*Short task*: In the data below, find each line containing the string "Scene" and return it.

*Supplied data*:
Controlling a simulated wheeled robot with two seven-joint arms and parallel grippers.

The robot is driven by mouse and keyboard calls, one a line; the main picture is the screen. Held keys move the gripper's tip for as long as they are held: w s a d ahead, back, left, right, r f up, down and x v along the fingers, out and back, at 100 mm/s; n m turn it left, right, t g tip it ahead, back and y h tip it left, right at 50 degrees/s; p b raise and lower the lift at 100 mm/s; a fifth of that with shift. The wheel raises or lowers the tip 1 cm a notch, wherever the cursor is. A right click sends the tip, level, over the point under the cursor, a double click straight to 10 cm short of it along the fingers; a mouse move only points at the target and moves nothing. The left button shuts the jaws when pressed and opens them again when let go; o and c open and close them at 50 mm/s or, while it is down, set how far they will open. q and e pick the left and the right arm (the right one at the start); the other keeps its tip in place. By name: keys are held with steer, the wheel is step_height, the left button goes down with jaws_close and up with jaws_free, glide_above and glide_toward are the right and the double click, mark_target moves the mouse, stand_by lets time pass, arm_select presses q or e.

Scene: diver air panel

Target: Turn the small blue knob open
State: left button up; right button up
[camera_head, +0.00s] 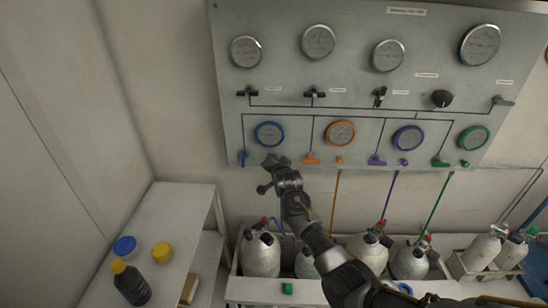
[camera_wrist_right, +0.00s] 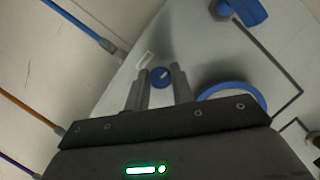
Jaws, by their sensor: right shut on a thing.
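The small blue knob (camera_wrist_right: 160,77) is low on the wall panel, between the two fingertips of my right gripper (camera_wrist_right: 161,88) in the wrist view. It has a pale mark on its face. My right gripper is shut on it. In the head view the right gripper (camera_head: 273,165) is at the panel's lower edge, under the blue-rimmed gauge (camera_head: 269,134), and hides the knob. A blue lever handle (camera_head: 243,158) is left of the gripper; it also shows at the top of the wrist view (camera_wrist_right: 245,10). My left gripper is not in view.
The grey panel (camera_head: 300,185) carries orange (camera_head: 340,160), purple (camera_head: 404,162) and green (camera_head: 464,163) small knobs to the right. White cylinders (camera_head: 261,255) stand below. A shelf (camera_head: 185,205) with a dark bottle (camera_head: 131,285) is at lower left.

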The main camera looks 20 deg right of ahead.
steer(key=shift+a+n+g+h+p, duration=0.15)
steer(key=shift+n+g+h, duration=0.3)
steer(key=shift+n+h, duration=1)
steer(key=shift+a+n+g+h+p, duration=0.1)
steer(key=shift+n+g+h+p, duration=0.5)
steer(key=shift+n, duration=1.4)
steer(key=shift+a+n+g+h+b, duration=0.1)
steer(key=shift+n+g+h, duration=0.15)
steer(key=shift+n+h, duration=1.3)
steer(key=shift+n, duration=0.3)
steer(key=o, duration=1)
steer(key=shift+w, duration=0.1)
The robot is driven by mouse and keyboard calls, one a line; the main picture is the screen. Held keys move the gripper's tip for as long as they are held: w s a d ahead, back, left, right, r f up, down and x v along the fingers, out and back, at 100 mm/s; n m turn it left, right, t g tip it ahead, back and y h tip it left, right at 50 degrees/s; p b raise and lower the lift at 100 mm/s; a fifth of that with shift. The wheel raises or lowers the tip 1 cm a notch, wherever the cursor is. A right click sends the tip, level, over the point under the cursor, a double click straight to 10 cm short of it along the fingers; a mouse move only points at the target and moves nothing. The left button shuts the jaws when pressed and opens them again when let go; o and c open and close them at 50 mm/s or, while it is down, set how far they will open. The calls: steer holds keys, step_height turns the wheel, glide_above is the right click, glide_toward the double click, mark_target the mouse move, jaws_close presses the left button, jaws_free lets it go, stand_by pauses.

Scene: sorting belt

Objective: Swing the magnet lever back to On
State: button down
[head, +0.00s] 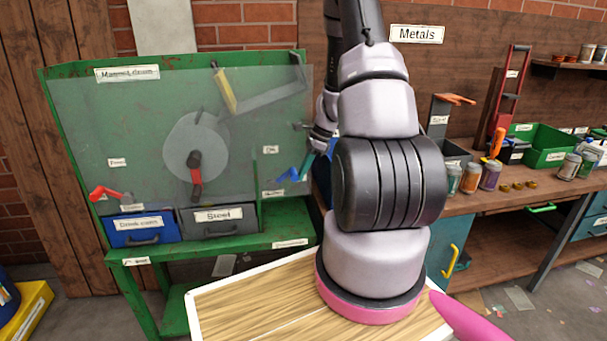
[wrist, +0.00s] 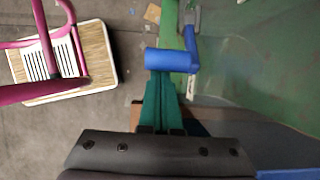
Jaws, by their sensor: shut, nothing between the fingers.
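The blue lever (head: 290,175) sits at the right side of the green magnet drum cabinet, beside small labels too small to read surely. In the wrist view its blue handle (wrist: 172,61) lies crosswise just at my fingertips, with its arm rising along the cabinet edge. My gripper (head: 305,168) has teal fingers, which are shut and empty. In the wrist view the fingertips (wrist: 161,76) meet the handle's near edge; whether they touch it I cannot tell. The handle is outside the fingers, not between them. My arm hides part of the cabinet's right edge.
The clear panel (head: 120,130) covers the drum (head: 196,147). A red lever (head: 110,194) is at the cabinet's left. A blue drawer (head: 144,228) and grey Steel drawer (head: 220,217) sit below. The workbench (head: 520,195) at right holds jars and bins.

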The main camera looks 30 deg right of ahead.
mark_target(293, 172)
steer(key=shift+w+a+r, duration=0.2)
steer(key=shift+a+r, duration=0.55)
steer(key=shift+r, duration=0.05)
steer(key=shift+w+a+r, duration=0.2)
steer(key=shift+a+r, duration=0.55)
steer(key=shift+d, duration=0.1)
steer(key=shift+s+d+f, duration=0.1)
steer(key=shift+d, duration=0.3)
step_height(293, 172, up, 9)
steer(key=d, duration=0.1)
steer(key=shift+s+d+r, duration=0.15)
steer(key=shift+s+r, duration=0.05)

*Task response*:
Scene: diver air panel
Scene: sorting belt

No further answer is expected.